→ Task input:

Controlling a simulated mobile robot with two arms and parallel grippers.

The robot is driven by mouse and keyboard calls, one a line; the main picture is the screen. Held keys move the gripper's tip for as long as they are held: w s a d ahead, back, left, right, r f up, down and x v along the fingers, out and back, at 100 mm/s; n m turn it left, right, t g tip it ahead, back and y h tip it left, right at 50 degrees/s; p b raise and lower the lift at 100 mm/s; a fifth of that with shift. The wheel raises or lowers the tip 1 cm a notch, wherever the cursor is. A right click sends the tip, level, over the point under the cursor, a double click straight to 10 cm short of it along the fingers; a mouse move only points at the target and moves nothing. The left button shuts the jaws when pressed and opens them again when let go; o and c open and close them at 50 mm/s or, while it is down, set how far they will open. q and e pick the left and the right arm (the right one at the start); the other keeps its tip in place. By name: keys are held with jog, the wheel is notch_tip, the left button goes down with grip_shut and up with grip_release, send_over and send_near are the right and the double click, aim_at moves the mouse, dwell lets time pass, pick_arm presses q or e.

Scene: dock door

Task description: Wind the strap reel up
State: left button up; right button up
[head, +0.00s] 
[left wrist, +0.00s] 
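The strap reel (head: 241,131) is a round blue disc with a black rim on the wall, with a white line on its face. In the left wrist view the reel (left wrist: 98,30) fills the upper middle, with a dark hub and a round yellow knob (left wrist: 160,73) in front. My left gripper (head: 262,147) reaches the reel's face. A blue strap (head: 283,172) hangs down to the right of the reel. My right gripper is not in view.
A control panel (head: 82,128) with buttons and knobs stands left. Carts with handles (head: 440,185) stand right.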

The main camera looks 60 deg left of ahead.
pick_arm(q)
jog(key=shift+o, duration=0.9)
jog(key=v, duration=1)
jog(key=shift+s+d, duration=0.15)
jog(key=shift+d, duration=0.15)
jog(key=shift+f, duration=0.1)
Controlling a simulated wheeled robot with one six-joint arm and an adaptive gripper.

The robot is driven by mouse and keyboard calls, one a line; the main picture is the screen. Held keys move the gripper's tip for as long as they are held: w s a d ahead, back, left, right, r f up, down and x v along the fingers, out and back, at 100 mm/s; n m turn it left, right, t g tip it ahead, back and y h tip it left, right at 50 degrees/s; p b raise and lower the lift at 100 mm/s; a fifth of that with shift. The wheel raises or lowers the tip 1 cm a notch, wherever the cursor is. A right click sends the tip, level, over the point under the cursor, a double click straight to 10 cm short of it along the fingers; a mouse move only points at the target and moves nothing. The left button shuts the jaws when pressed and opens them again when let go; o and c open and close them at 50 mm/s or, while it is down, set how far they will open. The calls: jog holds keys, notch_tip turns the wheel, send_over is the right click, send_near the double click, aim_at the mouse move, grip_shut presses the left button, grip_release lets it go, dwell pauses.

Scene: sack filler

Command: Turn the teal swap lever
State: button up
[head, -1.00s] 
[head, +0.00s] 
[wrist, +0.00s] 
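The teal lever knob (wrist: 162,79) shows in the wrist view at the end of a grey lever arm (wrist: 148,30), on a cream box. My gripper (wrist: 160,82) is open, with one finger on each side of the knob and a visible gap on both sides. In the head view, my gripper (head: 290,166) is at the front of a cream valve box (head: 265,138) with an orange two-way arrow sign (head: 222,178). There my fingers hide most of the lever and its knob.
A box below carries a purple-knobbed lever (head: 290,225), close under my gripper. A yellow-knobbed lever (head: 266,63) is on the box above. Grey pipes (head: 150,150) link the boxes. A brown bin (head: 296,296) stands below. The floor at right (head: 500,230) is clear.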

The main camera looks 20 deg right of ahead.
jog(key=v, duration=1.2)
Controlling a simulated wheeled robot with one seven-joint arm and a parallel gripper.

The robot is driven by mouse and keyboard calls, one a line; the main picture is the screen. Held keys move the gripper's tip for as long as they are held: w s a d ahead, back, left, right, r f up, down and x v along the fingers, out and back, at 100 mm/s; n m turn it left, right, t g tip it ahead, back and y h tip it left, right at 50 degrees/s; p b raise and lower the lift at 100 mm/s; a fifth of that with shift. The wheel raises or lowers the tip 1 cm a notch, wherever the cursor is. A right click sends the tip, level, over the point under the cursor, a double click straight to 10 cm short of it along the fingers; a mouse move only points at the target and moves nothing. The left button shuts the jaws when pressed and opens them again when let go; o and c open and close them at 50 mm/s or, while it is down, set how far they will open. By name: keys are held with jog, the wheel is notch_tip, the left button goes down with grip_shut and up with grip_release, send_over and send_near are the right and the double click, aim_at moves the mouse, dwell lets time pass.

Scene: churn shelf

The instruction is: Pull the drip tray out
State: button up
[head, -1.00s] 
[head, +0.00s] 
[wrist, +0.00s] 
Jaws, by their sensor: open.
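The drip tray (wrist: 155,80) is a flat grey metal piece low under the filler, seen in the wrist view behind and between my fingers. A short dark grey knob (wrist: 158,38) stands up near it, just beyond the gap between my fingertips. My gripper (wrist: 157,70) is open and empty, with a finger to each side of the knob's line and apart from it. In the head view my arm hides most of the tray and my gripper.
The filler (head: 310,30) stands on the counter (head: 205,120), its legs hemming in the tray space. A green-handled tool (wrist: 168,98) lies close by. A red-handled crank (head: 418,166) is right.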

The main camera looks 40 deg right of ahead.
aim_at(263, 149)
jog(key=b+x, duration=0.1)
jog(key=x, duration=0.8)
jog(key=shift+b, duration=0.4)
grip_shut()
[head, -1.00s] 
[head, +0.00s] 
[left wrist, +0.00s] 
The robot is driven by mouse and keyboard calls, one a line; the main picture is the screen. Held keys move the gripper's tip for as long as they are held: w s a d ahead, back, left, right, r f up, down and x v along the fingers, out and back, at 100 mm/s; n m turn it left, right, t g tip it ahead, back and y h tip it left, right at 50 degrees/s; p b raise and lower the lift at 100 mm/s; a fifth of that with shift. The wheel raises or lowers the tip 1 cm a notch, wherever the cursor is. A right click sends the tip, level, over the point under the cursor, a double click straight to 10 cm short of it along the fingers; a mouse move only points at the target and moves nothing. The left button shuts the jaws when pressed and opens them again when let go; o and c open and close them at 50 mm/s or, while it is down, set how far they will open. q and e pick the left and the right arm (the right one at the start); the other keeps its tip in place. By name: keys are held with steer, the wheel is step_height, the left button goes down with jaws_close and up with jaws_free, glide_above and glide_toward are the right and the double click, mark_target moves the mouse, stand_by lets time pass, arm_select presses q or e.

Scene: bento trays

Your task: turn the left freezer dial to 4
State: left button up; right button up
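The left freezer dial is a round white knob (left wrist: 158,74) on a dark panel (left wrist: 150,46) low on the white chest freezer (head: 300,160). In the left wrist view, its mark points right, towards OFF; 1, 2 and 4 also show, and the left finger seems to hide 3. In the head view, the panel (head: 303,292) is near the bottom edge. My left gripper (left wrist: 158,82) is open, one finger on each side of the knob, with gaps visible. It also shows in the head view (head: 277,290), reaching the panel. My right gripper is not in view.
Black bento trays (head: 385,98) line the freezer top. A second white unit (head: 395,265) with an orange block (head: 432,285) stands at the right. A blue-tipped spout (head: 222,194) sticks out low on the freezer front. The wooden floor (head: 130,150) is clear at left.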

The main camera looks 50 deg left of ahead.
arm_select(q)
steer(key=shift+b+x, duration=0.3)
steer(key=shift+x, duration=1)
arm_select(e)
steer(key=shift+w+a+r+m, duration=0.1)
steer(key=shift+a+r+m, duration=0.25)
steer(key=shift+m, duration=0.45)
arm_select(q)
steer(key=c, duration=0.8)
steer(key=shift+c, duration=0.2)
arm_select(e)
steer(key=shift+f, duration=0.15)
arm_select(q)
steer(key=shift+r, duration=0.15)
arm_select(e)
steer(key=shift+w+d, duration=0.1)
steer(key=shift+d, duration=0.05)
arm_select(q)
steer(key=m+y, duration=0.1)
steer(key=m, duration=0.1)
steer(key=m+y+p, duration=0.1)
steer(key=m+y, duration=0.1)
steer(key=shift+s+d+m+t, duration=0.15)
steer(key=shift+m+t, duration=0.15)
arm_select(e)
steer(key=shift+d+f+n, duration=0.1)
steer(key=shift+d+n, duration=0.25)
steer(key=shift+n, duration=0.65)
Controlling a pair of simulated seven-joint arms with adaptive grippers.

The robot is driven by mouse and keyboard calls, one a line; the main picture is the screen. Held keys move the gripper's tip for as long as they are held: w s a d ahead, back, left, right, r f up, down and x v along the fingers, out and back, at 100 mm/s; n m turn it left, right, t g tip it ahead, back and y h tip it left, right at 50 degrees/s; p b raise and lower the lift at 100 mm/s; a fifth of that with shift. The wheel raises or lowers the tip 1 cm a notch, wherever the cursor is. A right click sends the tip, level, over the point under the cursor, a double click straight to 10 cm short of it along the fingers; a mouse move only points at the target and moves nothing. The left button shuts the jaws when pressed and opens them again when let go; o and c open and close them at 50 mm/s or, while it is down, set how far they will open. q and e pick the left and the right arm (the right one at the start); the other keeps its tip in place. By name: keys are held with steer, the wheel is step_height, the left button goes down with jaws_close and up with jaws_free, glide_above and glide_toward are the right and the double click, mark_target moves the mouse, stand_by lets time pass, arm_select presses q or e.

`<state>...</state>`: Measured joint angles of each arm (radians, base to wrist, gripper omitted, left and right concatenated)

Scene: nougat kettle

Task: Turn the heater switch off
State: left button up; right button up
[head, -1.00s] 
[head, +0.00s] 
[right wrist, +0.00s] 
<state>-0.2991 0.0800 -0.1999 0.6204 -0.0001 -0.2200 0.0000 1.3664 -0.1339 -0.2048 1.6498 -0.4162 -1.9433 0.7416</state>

→ Stated exercise:
Each line from the one holding "The main camera looks 20 deg right of ahead." to the one holding "Controlling a simulated wheeled robot with one seven-joint", those two included, is to be transcribed exactly, and no other line.

→ Reply:
The main camera looks 20 deg right of ahead.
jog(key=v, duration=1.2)
Controlling a simulated wheeled robot with one seven-joint arm and a parallel gripper.

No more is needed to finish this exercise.